# The request
Below are some entries. Output each one exactly as it appears.

Robot trajectory data:
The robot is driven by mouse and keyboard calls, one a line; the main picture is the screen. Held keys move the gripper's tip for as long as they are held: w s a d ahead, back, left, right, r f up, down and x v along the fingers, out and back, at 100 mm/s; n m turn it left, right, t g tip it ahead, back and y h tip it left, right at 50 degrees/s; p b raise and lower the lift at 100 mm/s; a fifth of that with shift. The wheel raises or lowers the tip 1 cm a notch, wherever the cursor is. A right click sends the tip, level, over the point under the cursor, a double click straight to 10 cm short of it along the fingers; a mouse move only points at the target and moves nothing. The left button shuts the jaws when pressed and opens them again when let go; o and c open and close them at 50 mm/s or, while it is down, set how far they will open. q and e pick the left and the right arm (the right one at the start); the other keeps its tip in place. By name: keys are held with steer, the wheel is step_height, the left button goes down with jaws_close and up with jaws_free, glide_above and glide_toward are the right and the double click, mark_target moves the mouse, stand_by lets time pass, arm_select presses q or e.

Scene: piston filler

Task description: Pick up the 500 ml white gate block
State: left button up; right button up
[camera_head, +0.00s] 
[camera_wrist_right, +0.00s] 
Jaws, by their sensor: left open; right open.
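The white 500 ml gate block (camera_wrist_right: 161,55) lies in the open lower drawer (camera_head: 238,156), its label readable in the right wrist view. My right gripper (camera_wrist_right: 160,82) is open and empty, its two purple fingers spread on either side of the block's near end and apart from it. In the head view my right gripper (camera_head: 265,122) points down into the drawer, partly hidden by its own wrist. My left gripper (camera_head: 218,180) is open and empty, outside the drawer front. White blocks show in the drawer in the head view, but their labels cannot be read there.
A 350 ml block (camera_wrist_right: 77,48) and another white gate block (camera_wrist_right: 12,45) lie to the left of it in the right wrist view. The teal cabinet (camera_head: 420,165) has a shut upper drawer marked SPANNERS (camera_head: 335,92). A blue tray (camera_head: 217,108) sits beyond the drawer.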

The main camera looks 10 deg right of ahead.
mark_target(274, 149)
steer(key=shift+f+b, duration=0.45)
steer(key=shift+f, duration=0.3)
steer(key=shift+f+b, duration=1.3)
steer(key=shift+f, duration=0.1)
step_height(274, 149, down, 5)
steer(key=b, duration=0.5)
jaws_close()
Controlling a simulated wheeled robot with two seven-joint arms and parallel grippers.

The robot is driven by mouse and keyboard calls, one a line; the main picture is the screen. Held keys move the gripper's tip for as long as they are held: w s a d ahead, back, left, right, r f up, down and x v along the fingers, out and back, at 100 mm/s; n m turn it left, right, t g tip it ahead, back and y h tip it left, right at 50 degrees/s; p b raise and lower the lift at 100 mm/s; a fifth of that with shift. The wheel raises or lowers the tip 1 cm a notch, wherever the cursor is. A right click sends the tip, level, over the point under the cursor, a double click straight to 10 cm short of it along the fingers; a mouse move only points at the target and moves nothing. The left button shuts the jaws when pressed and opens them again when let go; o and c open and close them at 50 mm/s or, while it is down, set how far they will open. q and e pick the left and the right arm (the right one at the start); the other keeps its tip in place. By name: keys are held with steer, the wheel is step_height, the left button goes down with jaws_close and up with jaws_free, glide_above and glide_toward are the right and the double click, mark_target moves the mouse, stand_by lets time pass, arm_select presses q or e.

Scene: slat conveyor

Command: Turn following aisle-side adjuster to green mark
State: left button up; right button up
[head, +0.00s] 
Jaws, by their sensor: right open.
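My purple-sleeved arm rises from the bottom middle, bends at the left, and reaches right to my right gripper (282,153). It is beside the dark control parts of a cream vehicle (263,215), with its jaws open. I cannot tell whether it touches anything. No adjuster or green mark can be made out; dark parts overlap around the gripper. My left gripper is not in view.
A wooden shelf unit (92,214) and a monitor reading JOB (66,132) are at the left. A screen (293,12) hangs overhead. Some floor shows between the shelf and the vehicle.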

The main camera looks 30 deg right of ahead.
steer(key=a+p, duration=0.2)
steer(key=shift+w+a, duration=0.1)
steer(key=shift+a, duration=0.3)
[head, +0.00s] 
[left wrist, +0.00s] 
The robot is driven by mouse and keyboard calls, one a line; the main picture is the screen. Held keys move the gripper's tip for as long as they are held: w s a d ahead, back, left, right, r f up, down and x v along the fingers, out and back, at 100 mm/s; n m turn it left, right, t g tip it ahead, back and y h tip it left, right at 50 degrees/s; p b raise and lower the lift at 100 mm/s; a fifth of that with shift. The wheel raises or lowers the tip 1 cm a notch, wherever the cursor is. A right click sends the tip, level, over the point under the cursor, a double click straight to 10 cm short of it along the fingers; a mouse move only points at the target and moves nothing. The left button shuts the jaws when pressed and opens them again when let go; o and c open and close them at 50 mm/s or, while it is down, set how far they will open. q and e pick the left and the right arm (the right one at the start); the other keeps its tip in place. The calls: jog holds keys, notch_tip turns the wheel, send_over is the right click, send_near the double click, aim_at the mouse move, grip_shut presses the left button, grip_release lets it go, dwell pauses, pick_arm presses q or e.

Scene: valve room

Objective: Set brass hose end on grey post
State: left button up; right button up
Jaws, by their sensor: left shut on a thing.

# Final result
The robot is driven by mouse and keyboard calls, one a line; the main picture is the screen. Held keys move the gripper's tip for as long as they are held: w s a d ahead, back, left, right, r f up, down and x v along the fingers, out and back, at 100 mm/s; n m turn it left, right, t g tip it ahead, back and y h tip it left, right at 50 degrees/s; p b raise and lower the lift at 100 mm/s; a fifth of that with shift. The wheel raises or lowers the tip 1 cm a notch, wherever the cursor is. A right click sends the tip, level, over the point under the cursor, a double click straight to 10 cm short of it along the fingers; a mouse move only points at the target and moves nothing. The left button shuts the jaws when pressed and opens them again when let go; o and c open and close them at 50 mm/s or, while it is down, set how far they will open. q and e pick the left and the right arm (the right one at the start); the other keeps its tip in place. By name: keys are held with steer, the wheel is step_height, the left button goes down with jaws_close and up with jaws_free, glide_above and glide_toward are the right and the double click, mark_target moves the mouse, stand_by lets time pass, arm_select presses q or e.

Scene: piston filler

Task description: Pick up the 500 ml white gate block
State: left button up; right button up
[camera_head, +0.00s] 
[camera_wrist_right, +0.00s] 
Jaws, by their sensor: left open; right open.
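The white 500 ml gate block (camera_wrist_right: 161,55) lies in the open lower drawer (camera_head: 238,156), its label readable in the right wrist view. My right gripper (camera_wrist_right: 160,82) is open and empty, its two purple fingers spread on either side of the block's near end and apart from it. In the head view my right gripper (camera_head: 265,122) points down into the drawer, partly hidden by its own wrist. My left gripper (camera_head: 218,180) is open and empty, outside the drawer front. White blocks show in the drawer in the head view, but their labels cannot be read there.
A 350 ml block (camera_wrist_right: 77,48) and another white gate block (camera_wrist_right: 12,45) lie to the left of it in the right wrist view. The teal cabinet (camera_head: 420,165) has a shut upper drawer marked SPANNERS (camera_head: 335,92). A blue tray (camera_head: 217,108) sits beyond the drawer.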

The main camera looks 10 deg right of ahead.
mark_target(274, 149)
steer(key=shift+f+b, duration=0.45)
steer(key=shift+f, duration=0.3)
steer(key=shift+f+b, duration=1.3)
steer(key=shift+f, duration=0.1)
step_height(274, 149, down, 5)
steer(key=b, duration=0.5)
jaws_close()
Controlling a simulated wheeled robot with two seven-joint arms and parallel grippers.

The robot is driven by mouse and keyboard calls, one a line; the main picture is the screen. Held keys move the gripper's tip for as long as they are held: w s a d ahead, back, left, right, r f up, down and x v along the fingers, out and back, at 100 mm/s; n m turn it left, right, t g tip it ahead, back and y h tip it left, right at 50 degrees/s; p b raise and lower the lift at 100 mm/s; a fifth of that with shift. The wheel raises or lowers the tip 1 cm a notch, wherever the cursor is. A right click sends the tip, level, over the point under the cursor, a double click straight to 10 cm short of it along the fingers; a mouse move only points at the target and moves nothing. The left button shuts the jaws when pressed and opens them again when let go; o and c open and close them at 50 mm/s or, while it is down, set how far they will open. q and e pick the left and the right arm (the right one at the start); the other keeps its tip in place. By name: keys are held with steer, the wheel is step_height, the left button goes down with jaws_close and up with jaws_free, glide_above and glide_toward are the right and the double click, mark_target moves the mouse, stand_by lets time pass, arm_select presses q or e.

Scene: slat conveyor

Command: Turn following aisle-side adjuster to green mark
State: left button up; right button up
[head, +0.00s] 
Jaws, by their sensor: right open.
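My purple-sleeved arm rises from the bottom middle, bends at the left, and reaches right to my right gripper (282,153). It is beside the dark control parts of a cream vehicle (263,215), with its jaws open. I cannot tell whether it touches anything. No adjuster or green mark can be made out; dark parts overlap around the gripper. My left gripper is not in view.
A wooden shelf unit (92,214) and a monitor reading JOB (66,132) are at the left. A screen (293,12) hangs overhead. Some floor shows between the shelf and the vehicle.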

The main camera looks 30 deg right of ahead.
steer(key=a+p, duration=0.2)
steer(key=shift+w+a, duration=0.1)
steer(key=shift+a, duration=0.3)
[head, +0.00s] 
[left wrist, +0.00s] 
The robot is driven by mouse and keyboard calls, one a line; the main picture is the screen. Held keys move the gripper's tip for as long as they are held: w s a d ahead, back, left, right, r f up, down and x v along the fingers, out and back, at 100 mm/s; n m turn it left, right, t g tip it ahead, back and y h tip it left, right at 50 degrees/s; p b raise and lower the lift at 100 mm/s; a fifth of that with shift. The wheel raises or lowers the tip 1 cm a notch, wherever the cursor is. A right click sends the tip, level, over the point under the cursor, a double click straight to 10 cm short of it along the fingers; a mouse move only points at the target and moves nothing. The left button shuts the jaws when pressed and opens them again when let go; o and c open and close them at 50 mm/s or, while it is down, set how far they will open. q and e pick the left and the right arm (the right one at the start); the other keeps its tip in place. The calls: jog holds keys, notch_tip turns the wheel, send_over is the right click, send_near the double click, aim_at the mouse move, grip_shut presses the left button, grip_release lets it go, dwell pauses, pick_arm presses q or e.

Scene: valve room

Objective: Set brass hose end on grey post
State: left button up; right button up
Jaws, by their sensor: left shut on a thing.

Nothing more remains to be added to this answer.